Data provided:
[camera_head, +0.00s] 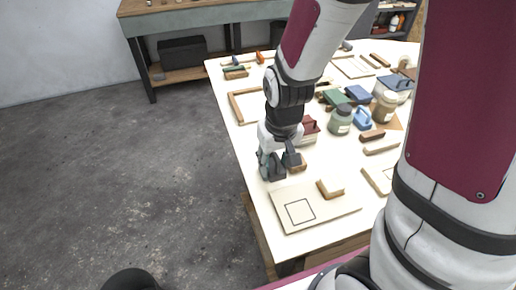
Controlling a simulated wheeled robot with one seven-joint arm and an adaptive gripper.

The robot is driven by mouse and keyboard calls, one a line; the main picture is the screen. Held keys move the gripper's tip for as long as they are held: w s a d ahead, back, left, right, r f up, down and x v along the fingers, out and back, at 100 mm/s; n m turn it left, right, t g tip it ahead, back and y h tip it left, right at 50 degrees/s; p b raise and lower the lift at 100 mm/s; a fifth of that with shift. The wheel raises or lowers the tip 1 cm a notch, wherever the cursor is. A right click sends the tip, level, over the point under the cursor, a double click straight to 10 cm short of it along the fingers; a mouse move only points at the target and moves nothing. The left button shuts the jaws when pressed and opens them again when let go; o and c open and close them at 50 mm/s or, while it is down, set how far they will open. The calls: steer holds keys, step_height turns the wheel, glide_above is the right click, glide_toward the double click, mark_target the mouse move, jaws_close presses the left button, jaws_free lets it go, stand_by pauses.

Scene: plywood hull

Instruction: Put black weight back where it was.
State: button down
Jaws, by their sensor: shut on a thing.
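My gripper (280,167) is low over the left part of the pale table, just behind a light board. It is shut on a dark thing that I take for the black weight. The weight can hardly be told apart from the dark fingers, and I cannot tell whether it touches the table. The light board (325,213) has a black square outline (300,210) drawn on its left part, and the outline is empty. A small wooden block (330,188) sits at the board's back edge. Another tan block (298,163) shows partly behind my fingers.
A dark red block (309,126), a grey-green jar (341,120), a brown jar (385,106) and a blue object (362,118) stand behind and right of my gripper. A wooden frame (240,108) lies at the back left. The table's left edge is close to my gripper.

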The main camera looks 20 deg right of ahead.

What the exercise asks:
Go back to the data above and please quote exactly, and only, the lines from the line with "Jaws, by their sensor: shut on a thing." through its last line.

In response:
Jaws, by their sensor: shut on a thing.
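My gripper (280,167) is low over the left part of the pale table, just behind a light board. It is shut on a dark thing that I take for the black weight. The weight can hardly be told apart from the dark fingers, and I cannot tell whether it touches the table. The light board (325,213) has a black square outline (300,210) drawn on its left part, and the outline is empty. A small wooden block (330,188) sits at the board's back edge. Another tan block (298,163) shows partly behind my fingers.
A dark red block (309,126), a grey-green jar (341,120), a brown jar (385,106) and a blue object (362,118) stand behind and right of my gripper. A wooden frame (240,108) lies at the back left. The table's left edge is close to my gripper.

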The main camera looks 20 deg right of ahead.

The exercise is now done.